Could we not say that the life of this group loops through time such that, when they’re singing and dancing together, it’s always the same time? Can we think of that moment as a psycho-cultural home base?

* * * * * 

Addendum: This is from a note I wrote about the Ken Burns jazz documentary some years ago:

Now, there is a gem in that final episode.  We see Armstrong casually dressed and comfortably seated, talking about his theme song "When It's Sleepy Time Down South." He then goes into a marvelous a capella rendition of it.  That bit of film is as interesting a document as anything in this whole series, but Burns doesn't give you a clue about what's going on other than the evident fact of Armstrong's pleasure and warmth.

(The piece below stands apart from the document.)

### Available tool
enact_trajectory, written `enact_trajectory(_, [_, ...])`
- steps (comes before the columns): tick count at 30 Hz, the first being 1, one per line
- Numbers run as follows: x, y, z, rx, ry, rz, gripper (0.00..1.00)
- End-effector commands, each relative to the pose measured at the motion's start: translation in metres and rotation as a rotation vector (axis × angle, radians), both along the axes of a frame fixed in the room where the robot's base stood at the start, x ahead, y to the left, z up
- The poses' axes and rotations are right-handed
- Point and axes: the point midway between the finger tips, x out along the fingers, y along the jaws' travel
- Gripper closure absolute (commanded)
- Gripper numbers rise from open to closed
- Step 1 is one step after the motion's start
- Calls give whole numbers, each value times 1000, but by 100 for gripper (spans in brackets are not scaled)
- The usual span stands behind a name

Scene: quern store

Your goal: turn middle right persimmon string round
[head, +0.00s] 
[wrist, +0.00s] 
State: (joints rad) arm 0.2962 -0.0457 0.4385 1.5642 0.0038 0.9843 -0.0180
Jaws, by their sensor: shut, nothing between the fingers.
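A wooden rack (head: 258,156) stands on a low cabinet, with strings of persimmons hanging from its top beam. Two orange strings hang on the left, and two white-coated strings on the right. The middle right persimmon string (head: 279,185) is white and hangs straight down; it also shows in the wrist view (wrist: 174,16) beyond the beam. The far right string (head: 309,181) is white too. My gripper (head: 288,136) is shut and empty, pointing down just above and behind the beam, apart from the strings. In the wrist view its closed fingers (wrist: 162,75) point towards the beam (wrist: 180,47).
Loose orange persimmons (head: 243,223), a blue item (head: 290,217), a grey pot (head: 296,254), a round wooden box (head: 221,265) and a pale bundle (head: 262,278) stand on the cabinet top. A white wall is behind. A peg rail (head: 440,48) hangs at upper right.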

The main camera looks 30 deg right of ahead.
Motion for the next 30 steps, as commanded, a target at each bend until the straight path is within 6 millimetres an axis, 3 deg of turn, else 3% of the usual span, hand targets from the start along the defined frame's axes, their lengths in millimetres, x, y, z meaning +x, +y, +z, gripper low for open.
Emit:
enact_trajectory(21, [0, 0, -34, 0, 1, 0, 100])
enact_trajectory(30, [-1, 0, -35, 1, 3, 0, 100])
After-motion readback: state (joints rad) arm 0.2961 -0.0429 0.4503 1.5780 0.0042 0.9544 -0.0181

However, if he'd juxtaposed that segment with some early footage of Armstrong singing that song you'd see that the facial expressions are the same and you'd hear that the vocal is the same.  Given that, a voiceover or a talking head could make the point that, when Armstrong sings that song, no matter when or where he is in historical time and space, he returns to the same place in psychological space. So -- to get a bit intellectual touristy about it -- we have the virtues of both Plato's ideal world and Nietzsche's eternal recurrance all rolled into one grinning blackman who is very physical, very much of this world, and, in this clip, very frail and close to death.  And we're set up for a nice little lesson on the nature and importance of ritual.